EXTRACTED INFORMATION:
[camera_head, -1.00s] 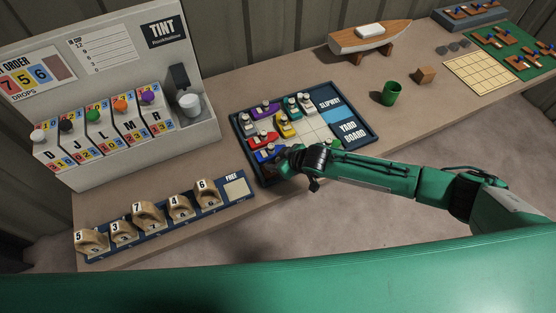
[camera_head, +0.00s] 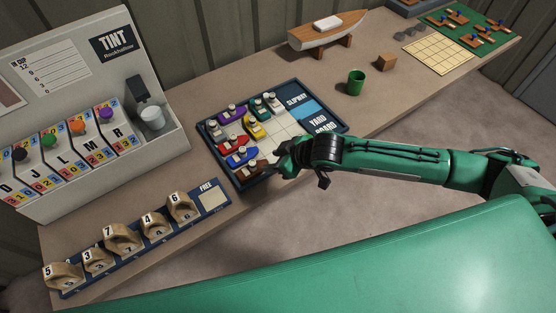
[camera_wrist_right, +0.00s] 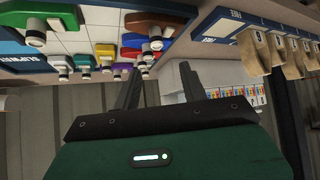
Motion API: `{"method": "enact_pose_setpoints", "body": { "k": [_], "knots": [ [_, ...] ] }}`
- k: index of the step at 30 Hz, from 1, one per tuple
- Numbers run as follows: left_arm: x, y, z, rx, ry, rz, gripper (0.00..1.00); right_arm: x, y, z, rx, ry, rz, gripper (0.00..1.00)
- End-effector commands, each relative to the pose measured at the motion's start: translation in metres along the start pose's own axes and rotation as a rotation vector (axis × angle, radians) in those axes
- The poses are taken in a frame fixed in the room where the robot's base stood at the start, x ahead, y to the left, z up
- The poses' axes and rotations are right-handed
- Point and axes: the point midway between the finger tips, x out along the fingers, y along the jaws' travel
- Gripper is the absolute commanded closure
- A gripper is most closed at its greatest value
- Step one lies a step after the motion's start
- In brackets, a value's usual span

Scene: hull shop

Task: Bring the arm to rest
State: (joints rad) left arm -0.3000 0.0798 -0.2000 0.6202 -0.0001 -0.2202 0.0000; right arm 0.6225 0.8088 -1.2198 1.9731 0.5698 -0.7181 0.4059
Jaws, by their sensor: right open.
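My right arm (camera_head: 395,160) comes in from the right. Its gripper (camera_head: 285,156) is at the front right part of the yard board (camera_head: 325,133), by the board's near edge. The wrist view shows the right gripper's two dark fingers (camera_wrist_right: 158,93) apart, with nothing between them. Several small toy boats stand on the board, among them a red boat (camera_head: 234,146), a yellow boat (camera_head: 256,127) and a purple boat (camera_head: 232,112). The gripper hides part of the board's near right corner. My left gripper is out of view.
A tint machine (camera_head: 140,60) stands at the left. A rack (camera_head: 213,197) with numbered wooden blocks lies along the near edge. A green cup (camera_head: 355,83), a wooden cube (camera_head: 386,62) and a model boat (camera_head: 327,32) stand toward the back right. Bare bench lies between them.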

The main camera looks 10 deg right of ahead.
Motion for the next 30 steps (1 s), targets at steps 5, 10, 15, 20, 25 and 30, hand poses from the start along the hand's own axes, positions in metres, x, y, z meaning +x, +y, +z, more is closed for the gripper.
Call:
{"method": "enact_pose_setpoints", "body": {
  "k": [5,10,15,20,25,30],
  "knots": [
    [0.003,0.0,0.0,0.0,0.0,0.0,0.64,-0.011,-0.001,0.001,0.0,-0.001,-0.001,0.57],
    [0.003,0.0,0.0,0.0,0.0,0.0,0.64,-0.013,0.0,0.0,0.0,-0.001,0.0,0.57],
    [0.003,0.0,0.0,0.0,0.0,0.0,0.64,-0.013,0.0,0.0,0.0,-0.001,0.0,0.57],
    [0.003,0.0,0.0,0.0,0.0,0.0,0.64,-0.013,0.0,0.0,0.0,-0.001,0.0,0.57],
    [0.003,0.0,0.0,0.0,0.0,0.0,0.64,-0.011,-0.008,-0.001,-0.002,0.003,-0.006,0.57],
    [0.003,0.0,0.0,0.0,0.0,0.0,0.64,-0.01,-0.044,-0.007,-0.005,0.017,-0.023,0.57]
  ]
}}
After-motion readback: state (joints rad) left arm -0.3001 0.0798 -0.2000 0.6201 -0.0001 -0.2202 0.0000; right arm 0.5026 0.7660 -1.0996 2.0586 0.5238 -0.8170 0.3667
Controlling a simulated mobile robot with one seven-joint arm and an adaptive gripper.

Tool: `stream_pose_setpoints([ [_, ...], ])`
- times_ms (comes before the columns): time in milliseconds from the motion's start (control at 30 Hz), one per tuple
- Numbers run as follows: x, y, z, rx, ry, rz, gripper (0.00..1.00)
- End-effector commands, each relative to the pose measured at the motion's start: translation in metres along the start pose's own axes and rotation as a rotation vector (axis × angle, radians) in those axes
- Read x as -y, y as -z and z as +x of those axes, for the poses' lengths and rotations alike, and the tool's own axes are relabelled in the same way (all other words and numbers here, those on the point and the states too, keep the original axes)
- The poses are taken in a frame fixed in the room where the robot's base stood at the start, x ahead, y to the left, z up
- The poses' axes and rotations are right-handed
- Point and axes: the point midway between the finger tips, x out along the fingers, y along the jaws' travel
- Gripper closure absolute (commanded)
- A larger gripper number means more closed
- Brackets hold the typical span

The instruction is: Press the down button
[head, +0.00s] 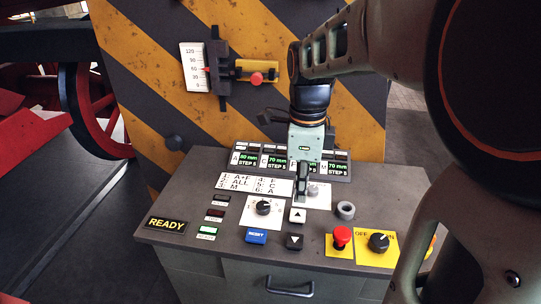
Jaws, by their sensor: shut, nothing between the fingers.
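My gripper (302,198) points down, shut and empty, over the console just behind the up button. It looks apart from the down button, which is in full view. Whether the fingertips touch the console or the up button cannot be told.
On the console (190,232) are a blue reset button (256,236), a black rotary knob (264,207), a grey ring (345,210), a red mushroom button (342,235) and an off/on switch (379,242). A display panel (250,161) stands behind. A drawer handle (290,287) is in front.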

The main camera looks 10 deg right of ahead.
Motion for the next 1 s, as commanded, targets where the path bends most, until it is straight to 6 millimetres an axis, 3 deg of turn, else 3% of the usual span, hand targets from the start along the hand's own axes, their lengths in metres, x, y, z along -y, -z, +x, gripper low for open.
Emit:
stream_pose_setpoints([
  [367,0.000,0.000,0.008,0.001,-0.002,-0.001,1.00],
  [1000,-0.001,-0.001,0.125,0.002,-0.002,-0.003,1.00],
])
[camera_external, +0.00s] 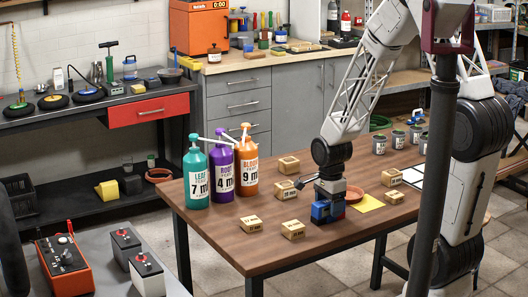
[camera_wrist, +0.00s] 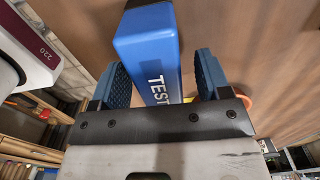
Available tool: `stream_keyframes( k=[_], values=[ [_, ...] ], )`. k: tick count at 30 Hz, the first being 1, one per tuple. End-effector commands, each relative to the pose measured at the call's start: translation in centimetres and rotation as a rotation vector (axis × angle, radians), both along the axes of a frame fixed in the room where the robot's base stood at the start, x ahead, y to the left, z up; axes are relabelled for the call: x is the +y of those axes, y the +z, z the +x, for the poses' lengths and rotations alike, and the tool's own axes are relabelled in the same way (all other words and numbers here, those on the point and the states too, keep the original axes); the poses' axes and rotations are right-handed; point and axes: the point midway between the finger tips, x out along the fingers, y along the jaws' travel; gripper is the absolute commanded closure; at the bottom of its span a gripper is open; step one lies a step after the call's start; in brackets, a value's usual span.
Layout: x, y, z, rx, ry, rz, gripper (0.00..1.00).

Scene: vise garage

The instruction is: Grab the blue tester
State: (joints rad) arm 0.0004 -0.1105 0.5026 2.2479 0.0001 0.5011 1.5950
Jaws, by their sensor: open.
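The blue tester (camera_wrist: 147,42) is a blue box with white lettering that reads "TEST" in the wrist view; the rest of the word is hidden by my gripper. My gripper (camera_wrist: 160,78) is open, with one blue ribbed finger pad on each side of the tester. A gap shows on the right side; contact on the left cannot be told. In the external view, my gripper (camera_external: 329,204) points down at the wooden table, and the blue tester (camera_external: 321,211) shows low at its fingers, partly covered by them.
On the wooden table (camera_external: 225,237) stand teal (camera_external: 196,175), purple (camera_external: 223,172) and orange (camera_external: 248,167) pump bottles to the left. Several small wooden blocks (camera_external: 292,229) lie around the gripper. A yellow sheet (camera_external: 367,203) and an orange dish (camera_external: 353,194) are close on the right.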

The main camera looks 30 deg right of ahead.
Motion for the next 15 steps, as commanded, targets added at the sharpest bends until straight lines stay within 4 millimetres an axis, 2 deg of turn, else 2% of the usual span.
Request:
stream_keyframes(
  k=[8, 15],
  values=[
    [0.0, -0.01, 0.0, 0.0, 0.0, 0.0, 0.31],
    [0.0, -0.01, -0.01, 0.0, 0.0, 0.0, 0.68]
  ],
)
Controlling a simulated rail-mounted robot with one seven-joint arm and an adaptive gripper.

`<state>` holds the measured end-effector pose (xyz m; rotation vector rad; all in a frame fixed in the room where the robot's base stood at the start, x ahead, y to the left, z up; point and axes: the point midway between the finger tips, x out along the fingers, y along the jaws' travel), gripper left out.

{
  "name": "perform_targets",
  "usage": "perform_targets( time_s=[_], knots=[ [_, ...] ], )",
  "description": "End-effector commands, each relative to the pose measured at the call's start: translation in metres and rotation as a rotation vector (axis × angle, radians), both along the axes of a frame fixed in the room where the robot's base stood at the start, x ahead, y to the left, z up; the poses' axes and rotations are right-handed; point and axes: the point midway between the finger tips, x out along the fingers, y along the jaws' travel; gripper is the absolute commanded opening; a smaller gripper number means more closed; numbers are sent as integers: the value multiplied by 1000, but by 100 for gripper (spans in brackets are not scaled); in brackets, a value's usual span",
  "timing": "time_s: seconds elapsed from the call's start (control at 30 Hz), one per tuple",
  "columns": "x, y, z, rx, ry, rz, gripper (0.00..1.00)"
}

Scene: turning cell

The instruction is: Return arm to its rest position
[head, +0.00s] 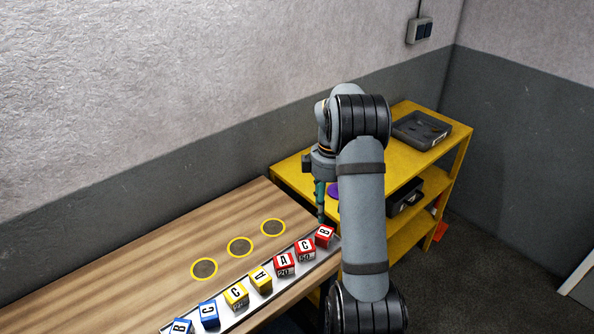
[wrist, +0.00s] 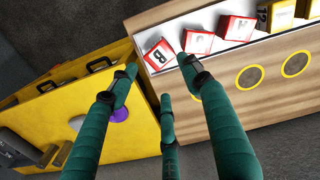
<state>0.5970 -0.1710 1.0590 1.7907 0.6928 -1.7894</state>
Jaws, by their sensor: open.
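My gripper (head: 320,203) has green fingers, which point down near the right end of the tray of blocks in the head view. The wrist view shows the fingers of my gripper (wrist: 160,80) spread apart with nothing held between them. The red block marked B (head: 325,236) sits at the tray's right end, close to the fingertips. The same red B block (wrist: 158,54) shows just beyond the fingers in the wrist view. I cannot tell whether a fingertip touches it. My arm is folded over between the wooden table and the yellow shelf.
A metal tray (head: 240,318) along the wooden table (head: 130,282) holds red, yellow and blue lettered blocks. Three yellow-ringed dark circles (head: 240,247) lie bare behind it. The yellow shelf (head: 441,148) stands at the right, with a grey bin (head: 420,130) on top. Walls close off the back.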

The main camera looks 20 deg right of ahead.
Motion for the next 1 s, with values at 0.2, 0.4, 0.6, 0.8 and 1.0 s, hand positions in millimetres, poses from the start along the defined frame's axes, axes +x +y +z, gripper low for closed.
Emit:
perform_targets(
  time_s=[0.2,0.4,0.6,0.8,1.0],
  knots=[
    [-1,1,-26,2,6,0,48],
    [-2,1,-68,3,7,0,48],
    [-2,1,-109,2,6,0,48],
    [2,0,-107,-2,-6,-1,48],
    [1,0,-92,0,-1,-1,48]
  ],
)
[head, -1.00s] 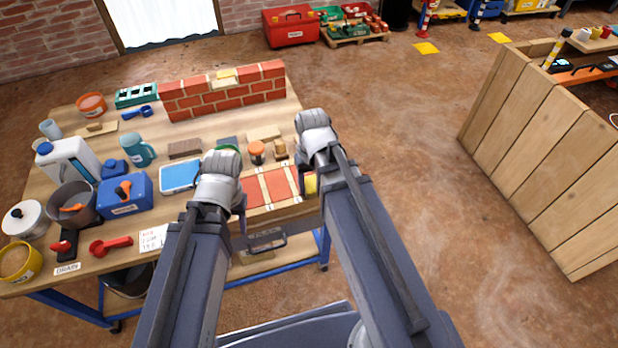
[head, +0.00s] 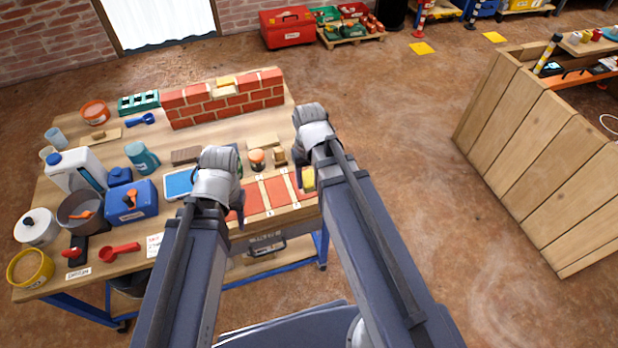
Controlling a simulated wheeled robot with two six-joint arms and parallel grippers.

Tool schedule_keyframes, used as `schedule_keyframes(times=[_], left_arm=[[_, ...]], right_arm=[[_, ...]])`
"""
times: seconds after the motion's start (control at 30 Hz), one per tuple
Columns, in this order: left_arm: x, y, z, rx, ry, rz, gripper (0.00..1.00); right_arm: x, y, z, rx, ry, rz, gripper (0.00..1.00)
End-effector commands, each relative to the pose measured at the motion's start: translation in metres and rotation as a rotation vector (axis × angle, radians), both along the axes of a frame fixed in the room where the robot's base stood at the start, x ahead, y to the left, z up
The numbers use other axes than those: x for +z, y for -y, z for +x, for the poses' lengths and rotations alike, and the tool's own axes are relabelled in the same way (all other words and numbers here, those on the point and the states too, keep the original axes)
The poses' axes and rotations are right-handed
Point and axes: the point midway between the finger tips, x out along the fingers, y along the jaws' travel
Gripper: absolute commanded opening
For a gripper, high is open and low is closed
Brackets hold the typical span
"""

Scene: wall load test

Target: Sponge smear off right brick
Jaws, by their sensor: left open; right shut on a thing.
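Red bricks lie flat in a row at the table's front edge, with pale strips between them. The left brick (head: 252,199) and the middle brick (head: 276,191) show clearly. The right brick (head: 297,187) is largely hidden by my right gripper and the sponge; I cannot make out a smear on it. My right gripper (head: 303,181) is shut on a yellow sponge (head: 309,180) at the right brick. I cannot tell whether the sponge touches it. My left gripper (head: 238,212) is open and empty, near the left end of the row.
A small brick wall (head: 225,100) stands at the back of the table. An orange-lidded jar (head: 256,160) stands just behind the bricks. A blue tray (head: 178,183), a blue box (head: 132,202) and a grey pot (head: 80,212) are on the left.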

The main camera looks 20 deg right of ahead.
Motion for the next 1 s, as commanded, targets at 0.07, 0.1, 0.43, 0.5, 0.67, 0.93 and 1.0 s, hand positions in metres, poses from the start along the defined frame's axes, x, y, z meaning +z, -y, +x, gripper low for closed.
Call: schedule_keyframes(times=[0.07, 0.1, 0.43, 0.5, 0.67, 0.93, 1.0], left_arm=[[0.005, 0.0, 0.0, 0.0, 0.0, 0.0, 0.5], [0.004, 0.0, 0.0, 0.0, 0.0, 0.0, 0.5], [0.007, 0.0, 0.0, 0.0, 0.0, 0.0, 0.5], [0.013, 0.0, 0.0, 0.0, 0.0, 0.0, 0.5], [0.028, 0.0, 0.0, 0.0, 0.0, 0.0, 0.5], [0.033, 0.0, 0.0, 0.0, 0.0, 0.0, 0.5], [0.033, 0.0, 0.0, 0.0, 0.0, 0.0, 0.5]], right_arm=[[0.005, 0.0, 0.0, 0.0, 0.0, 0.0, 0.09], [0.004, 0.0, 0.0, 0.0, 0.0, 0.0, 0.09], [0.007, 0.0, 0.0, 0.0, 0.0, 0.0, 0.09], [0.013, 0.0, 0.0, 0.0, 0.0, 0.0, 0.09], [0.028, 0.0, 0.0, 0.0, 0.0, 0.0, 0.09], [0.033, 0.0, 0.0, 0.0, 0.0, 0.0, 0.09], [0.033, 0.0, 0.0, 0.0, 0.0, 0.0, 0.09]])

EXERCISE AIM:
Gather each line of the listing containing the word "follows" and show it.

OUTPUT FOR THIS EXERCISE:
- Numbers run as follows: left_arm: x, y, z, rx, ry, rz, gripper (0.00..1.00); right_arm: x, y, z, rx, ry, rz, gripper (0.00..1.00)
- Numbers run as follows: x, y, z, rx, ry, rz, gripper (0.00..1.00)

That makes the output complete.